Biography: Rolf Ernst is a professor of electrical engineering at the Technical University of Braunschweig, Germany, where he chairs a university institute of 50 researchers and staff. He was Head of the Department of Electrical Engineering from 1999 to 2001. His research activities include embedded system design and cyber-physical systems. The activities are or have been supported by the German "Deutsche Forschungsgemeinschaft" (corresponds to the NSF), by the German BMBF and BMWi, by the European Union, and by industrial contracts, such as from Bosch, BMW, Daimler, Airbus, GM, IAV, Intel, Ford, Thales, Toyota, or Volkswagen.
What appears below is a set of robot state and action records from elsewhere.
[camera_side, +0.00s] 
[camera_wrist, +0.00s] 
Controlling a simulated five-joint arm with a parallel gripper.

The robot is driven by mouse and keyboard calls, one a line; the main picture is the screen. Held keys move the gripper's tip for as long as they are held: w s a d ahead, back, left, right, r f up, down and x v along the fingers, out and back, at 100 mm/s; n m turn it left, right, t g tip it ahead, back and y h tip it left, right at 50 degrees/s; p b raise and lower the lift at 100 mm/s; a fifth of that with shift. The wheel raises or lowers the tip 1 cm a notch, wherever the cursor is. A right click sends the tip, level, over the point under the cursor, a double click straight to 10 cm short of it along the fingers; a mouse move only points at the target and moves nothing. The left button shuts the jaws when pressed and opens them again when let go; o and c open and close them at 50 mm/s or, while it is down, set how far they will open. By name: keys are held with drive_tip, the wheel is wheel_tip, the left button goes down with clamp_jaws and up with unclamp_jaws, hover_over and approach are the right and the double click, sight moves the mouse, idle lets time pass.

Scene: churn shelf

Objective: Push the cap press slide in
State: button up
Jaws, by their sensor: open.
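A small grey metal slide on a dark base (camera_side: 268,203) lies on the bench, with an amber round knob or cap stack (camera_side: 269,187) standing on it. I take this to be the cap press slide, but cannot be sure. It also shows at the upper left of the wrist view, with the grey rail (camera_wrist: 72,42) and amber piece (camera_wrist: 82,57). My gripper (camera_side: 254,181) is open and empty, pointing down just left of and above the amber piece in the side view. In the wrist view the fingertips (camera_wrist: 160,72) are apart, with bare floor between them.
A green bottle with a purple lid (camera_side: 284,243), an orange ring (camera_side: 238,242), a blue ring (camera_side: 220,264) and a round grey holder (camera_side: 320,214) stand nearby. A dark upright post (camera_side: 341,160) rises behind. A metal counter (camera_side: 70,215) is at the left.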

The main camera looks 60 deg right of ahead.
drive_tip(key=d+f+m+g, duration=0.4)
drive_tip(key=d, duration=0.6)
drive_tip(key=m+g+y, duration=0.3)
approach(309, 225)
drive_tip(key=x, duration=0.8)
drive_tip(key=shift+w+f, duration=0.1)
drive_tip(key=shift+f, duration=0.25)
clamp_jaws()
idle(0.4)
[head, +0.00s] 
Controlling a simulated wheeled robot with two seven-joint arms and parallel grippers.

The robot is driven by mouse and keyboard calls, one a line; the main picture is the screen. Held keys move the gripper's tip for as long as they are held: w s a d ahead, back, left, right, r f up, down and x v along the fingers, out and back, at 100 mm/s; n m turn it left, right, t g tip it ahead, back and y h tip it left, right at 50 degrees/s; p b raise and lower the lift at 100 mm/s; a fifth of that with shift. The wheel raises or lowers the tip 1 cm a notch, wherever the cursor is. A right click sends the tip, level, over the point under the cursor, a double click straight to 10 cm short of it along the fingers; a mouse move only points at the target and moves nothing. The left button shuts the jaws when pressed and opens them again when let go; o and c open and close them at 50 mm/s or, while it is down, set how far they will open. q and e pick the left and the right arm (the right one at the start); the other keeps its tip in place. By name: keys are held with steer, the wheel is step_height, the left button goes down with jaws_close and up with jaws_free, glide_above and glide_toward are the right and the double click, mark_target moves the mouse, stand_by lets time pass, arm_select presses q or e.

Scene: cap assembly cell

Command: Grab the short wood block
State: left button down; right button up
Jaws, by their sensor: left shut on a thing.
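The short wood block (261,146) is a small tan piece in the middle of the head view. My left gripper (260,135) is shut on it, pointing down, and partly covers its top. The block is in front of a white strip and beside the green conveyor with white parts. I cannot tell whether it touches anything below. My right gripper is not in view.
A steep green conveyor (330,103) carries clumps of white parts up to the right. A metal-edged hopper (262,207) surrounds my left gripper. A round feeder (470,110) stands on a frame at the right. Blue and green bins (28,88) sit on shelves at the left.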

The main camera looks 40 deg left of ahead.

He chaired major international events, such as the International Conference on Computer Aided Design of VLSI (ICCAD), EMSOFT, CODES+ISSS, ESWEEK, ECRTS, or the Design Automation and Test in Europe (DATE) Conference&Exhibition, and was Chair of the European Design Automation Association (EDAA), which is the main sponsor of DATE. For more than 15 years, he has served in many functions of the German DFG (corresponds to NSF), as an elected member (Fachkollegiat) and Deputy Spokesperson of the "Computer Science" review board, and as a member of the member of the DFG Senat Committee for Collaborative Research Centers. He currently represents the DFG at TU Braunschweig as a DFG Liaison Officer. He is an IEEE Fellow, a DATE Fellow, and served as an ACM-SIGDA Distinguished Lecturer. He is a member of the German National Academy of Science and Engineering, acatech. He received the EDAA Lifetime Achievement Award 2014.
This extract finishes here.